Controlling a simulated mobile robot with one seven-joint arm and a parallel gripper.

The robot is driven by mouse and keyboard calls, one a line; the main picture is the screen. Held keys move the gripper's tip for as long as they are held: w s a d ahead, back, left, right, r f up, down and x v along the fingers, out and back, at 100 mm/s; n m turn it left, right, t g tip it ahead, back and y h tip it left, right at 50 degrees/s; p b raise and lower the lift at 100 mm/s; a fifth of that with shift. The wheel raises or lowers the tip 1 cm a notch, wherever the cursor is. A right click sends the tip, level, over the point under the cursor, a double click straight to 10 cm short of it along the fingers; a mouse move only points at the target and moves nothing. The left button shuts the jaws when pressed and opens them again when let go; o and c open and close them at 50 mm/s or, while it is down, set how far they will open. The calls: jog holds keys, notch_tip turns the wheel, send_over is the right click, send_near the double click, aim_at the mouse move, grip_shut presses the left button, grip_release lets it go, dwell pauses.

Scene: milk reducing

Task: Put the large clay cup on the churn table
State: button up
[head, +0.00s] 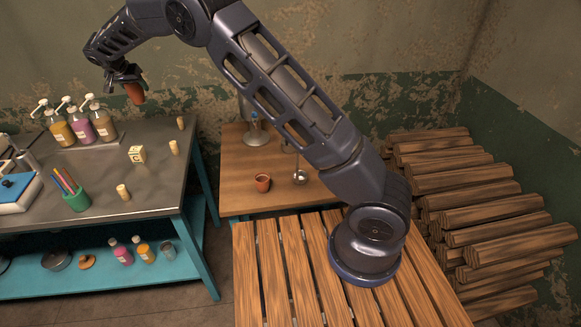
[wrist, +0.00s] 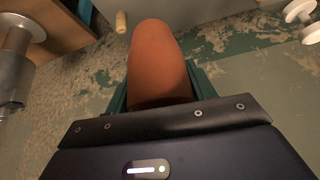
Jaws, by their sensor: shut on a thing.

***

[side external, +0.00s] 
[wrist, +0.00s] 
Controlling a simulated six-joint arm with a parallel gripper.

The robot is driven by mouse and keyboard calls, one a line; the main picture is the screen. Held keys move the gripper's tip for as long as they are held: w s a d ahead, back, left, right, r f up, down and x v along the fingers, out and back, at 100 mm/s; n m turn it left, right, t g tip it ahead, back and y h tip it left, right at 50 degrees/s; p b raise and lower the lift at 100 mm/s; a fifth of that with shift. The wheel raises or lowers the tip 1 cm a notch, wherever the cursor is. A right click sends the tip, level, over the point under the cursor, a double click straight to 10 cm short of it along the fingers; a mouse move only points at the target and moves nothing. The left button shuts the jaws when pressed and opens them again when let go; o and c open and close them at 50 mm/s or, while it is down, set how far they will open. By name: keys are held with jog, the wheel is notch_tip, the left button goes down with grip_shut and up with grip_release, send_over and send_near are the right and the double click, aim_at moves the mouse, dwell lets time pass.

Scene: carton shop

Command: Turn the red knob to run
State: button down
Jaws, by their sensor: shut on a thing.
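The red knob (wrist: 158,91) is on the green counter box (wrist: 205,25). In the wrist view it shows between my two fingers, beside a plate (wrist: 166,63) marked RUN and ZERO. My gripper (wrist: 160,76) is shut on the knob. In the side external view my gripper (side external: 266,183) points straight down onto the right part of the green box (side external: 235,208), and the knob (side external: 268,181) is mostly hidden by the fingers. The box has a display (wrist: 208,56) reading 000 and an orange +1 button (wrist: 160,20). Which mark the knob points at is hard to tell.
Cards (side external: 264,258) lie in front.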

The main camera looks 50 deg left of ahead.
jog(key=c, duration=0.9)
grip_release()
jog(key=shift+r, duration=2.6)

***

Requirement →
Transcribe, exactly and exclusively, the run of lines that opens with the line bearing "Command: Turn the red knob to run" and closes with the line bearing "State: button down".

Expected answer →
Command: Turn the red knob to run
State: button down

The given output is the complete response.